The solution was a platform that would make it more straightforward to use, with Curvegrid’s MultiBaas blockchain middleware allowing companies to build decentralized applications on the blockchain quickly and easily.
“We had both always known that we wanted to create a business from scratch, but we never knew that we would end up in Japan at the same time and that we would end up working with each other,” said Metcalfe.
Curvegrid’s products and services, constantly being refined and enhanced, are applicable across all business sectors. And although clients cannot be named, they include some of the biggest companies in the world in the financial services sector, as well as in the online gaming, document management and automotive industries.
Wentworth says they were also motivated by a desire to give smaller organizations better access to financial services and, through decentralization, empower firms that might otherwise miss out on opportunities.
While the big-name tech companies are obviously potential competitors, Wentworth and Metcalfe say Curvegrid occupies a niche and its personnel have sufficient technical skills to stay ahead of the pack.

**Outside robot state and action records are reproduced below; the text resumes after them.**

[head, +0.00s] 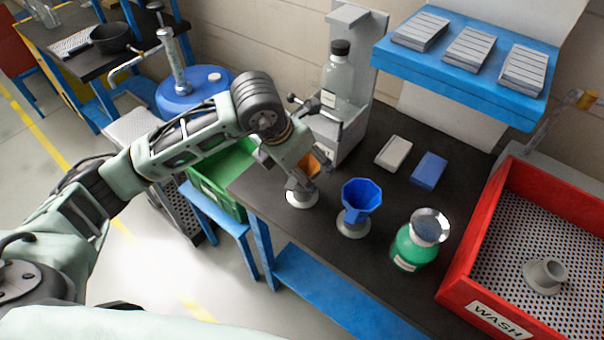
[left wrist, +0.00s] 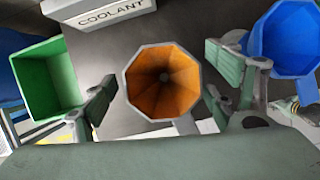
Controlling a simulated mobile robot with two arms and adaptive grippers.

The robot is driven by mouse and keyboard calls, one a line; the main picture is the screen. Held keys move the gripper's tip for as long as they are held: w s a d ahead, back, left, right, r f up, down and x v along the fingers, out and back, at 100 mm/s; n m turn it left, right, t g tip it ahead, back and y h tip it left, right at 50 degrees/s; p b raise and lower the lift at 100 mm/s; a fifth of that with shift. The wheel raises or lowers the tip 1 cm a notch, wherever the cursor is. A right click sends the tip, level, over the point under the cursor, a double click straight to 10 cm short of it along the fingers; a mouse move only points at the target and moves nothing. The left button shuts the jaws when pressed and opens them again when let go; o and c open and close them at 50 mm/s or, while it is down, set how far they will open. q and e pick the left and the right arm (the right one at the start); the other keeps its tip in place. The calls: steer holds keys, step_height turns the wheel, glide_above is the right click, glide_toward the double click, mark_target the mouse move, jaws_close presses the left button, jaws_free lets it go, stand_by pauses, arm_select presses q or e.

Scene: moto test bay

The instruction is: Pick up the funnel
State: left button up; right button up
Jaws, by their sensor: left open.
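An orange funnel (left wrist: 162,82) with a grey rim opens toward the camera in the left wrist view, between the two spread fingers of my left gripper (left wrist: 160,102). In the head view my left gripper (head: 301,182) covers most of the orange funnel (head: 313,163), which is over a round pale base (head: 302,199). The fingers are open, one on each side of the funnel, with gaps showing. A blue funnel (head: 360,197) stands upright in a grey round holder (head: 352,225) to the right; it also shows in the left wrist view (left wrist: 287,40). My right gripper is not in view.
A green jar (head: 410,248) stands right of the blue funnel, beside a red wash tray (head: 455,275). A clear bottle (head: 340,75) stands in a grey dispenser behind. A green bin (head: 222,180) is left of the bench. White and blue blocks lie behind the funnels.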

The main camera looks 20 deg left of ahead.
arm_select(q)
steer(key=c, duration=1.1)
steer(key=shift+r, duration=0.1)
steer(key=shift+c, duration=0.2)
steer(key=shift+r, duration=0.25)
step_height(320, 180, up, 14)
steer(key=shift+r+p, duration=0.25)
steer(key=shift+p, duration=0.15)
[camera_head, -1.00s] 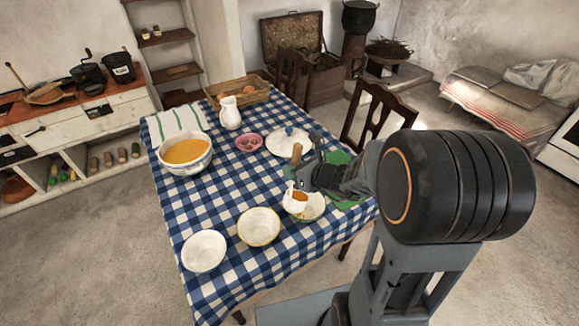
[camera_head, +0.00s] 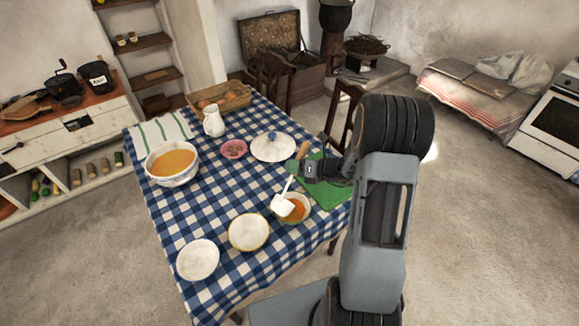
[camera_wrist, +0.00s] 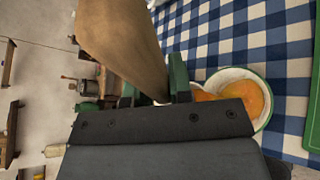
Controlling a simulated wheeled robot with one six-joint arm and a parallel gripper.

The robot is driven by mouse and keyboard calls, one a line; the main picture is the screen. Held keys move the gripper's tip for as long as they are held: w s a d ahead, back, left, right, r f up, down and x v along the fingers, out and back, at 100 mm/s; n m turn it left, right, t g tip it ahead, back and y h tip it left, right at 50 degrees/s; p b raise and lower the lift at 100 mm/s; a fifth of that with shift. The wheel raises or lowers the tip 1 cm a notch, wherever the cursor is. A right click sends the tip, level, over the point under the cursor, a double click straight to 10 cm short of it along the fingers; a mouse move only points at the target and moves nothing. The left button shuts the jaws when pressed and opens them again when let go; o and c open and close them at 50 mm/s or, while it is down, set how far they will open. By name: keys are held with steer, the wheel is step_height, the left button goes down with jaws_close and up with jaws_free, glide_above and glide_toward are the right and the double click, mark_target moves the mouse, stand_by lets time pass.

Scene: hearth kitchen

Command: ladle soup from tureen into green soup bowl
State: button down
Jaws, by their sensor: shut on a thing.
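My gripper (camera_head: 308,172) is shut on the wooden handle of the ladle, a handle that fills the upper left of the wrist view (camera_wrist: 125,45). The ladle's white cup (camera_head: 282,206) hangs tipped over the green-rimmed soup bowl (camera_head: 306,213). Orange soup lies in that bowl, which also shows in the wrist view (camera_wrist: 262,121). Whether any soup is left in the cup is hidden. The white tureen (camera_head: 174,181), full of orange soup, stands at the left of the table.
A yellow-rimmed bowl (camera_head: 249,232) and a plain white bowl (camera_head: 198,260) stand empty at the front. A white lid (camera_head: 273,148), pink dish (camera_head: 234,149), white jug (camera_head: 213,122) and basket (camera_head: 220,96) stand behind. A green mat (camera_head: 325,190) lies right of the soup bowl.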

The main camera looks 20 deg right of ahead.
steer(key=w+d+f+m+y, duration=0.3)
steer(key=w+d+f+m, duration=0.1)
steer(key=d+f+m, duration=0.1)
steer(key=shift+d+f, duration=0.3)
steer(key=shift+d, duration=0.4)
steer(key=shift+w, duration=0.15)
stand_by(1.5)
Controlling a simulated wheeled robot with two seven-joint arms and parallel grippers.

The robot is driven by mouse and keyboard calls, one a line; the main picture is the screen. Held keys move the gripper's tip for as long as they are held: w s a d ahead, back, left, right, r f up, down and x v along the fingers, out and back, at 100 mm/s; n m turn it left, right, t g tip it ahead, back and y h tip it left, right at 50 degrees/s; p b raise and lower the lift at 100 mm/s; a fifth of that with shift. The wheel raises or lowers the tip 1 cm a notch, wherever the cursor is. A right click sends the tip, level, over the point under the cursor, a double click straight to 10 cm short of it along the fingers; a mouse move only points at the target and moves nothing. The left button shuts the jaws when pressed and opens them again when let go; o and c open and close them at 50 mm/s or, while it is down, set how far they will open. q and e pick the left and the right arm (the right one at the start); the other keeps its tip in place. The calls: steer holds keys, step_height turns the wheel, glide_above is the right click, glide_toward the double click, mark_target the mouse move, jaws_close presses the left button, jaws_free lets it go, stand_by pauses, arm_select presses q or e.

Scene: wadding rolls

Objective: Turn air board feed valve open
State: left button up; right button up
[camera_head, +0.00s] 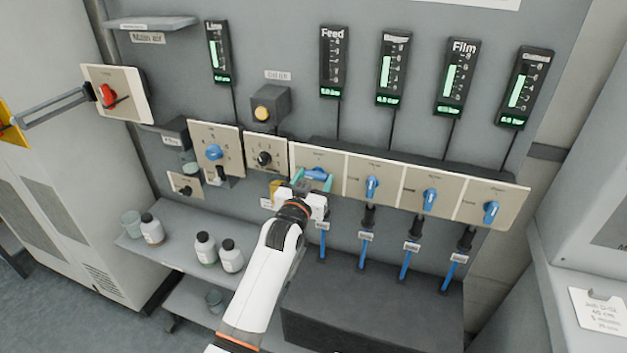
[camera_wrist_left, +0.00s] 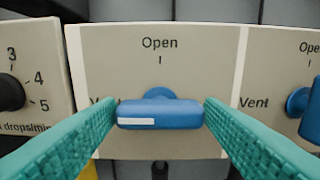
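The feed valve is a blue handle (camera_head: 317,174) on a beige plate (camera_head: 306,154) below the gauge labelled Feed (camera_head: 333,62). The Feed gauge shows no green bar. My right gripper is not in view.
Three more blue valves (camera_head: 372,187) stand to the right, their handles near upright. A black dial (camera_head: 264,158) sits just left of the feed plate. Bottles (camera_head: 206,248) stand on the shelf (camera_head: 180,247) below. A red switch (camera_head: 107,95) is at far left.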

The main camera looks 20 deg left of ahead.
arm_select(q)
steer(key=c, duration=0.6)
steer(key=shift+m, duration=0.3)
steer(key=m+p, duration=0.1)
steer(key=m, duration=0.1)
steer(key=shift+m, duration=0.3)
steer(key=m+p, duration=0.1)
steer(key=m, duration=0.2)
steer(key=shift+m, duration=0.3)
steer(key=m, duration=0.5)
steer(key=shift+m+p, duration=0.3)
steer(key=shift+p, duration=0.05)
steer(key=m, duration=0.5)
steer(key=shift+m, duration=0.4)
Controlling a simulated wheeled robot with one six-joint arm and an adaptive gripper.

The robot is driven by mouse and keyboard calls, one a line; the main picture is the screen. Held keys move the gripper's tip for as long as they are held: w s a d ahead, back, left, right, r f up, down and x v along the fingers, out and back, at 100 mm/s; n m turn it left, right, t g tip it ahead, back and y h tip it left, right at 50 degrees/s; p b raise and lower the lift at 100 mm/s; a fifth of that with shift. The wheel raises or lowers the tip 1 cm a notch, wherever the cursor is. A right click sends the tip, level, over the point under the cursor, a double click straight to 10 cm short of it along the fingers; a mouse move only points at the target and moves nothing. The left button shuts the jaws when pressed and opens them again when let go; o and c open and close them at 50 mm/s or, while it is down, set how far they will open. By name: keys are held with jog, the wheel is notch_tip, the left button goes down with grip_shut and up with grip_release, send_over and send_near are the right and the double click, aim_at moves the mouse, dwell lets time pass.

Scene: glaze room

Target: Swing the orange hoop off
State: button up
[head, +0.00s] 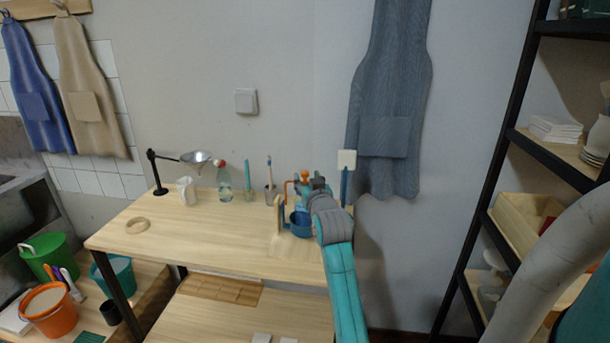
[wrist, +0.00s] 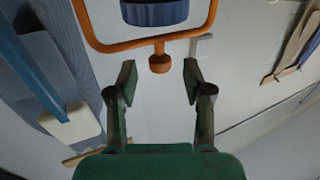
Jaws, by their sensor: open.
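The orange hoop (head: 288,187) stands at the right end of the wooden table, around a blue cup-like container (head: 300,225). In the wrist view, the hoop (wrist: 121,46) runs across the top, with a round orange knob (wrist: 160,63) on its bar. The blue container (wrist: 155,13) shows inside the hoop. My gripper (head: 315,184) is beside the knob, which also shows in the head view (head: 305,174). In the wrist view, my gripper (wrist: 160,75) is open, its fingers spread either side of the knob's line. The knob is just ahead of the fingertips, apart from both.
A blue post with a pale square top (head: 347,160) stands close right of my gripper; it shows at left in the wrist view (wrist: 72,124). The table's front middle is clear.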

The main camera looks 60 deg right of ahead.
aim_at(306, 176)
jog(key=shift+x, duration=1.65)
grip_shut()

Plus, Wentworth points out, the pie is large and relatively untouched as yet, so there are plenty of opportunities for collaboration rather than competition.
Announcing the award, the university applauded the commitment of Curvegrid’s founders to encouraging students to develop technical skills at the same time as they build on soft skills, such as flexibility, resilience, initiative, humour, humility and genuine interest in living and working in Japan.
The company has empowered the interns’ integration in the Japanese tech community by supporting them in a number of events, such as the Decrypt Tokyo hackathon, it said. The university also singled out for praise the support extended to co-op students — most of whom were travelling to Japan for the first time — that enabled them to adjust smoothly to the local culture and customs.
Wentworth and Metcalfe were selected for the award “because they believe that co-op students play an integral role in Curvegrid’s ability to stay globally connected because they bring a diversity of perspectives from their personal, academic and past work experience,” the university explained.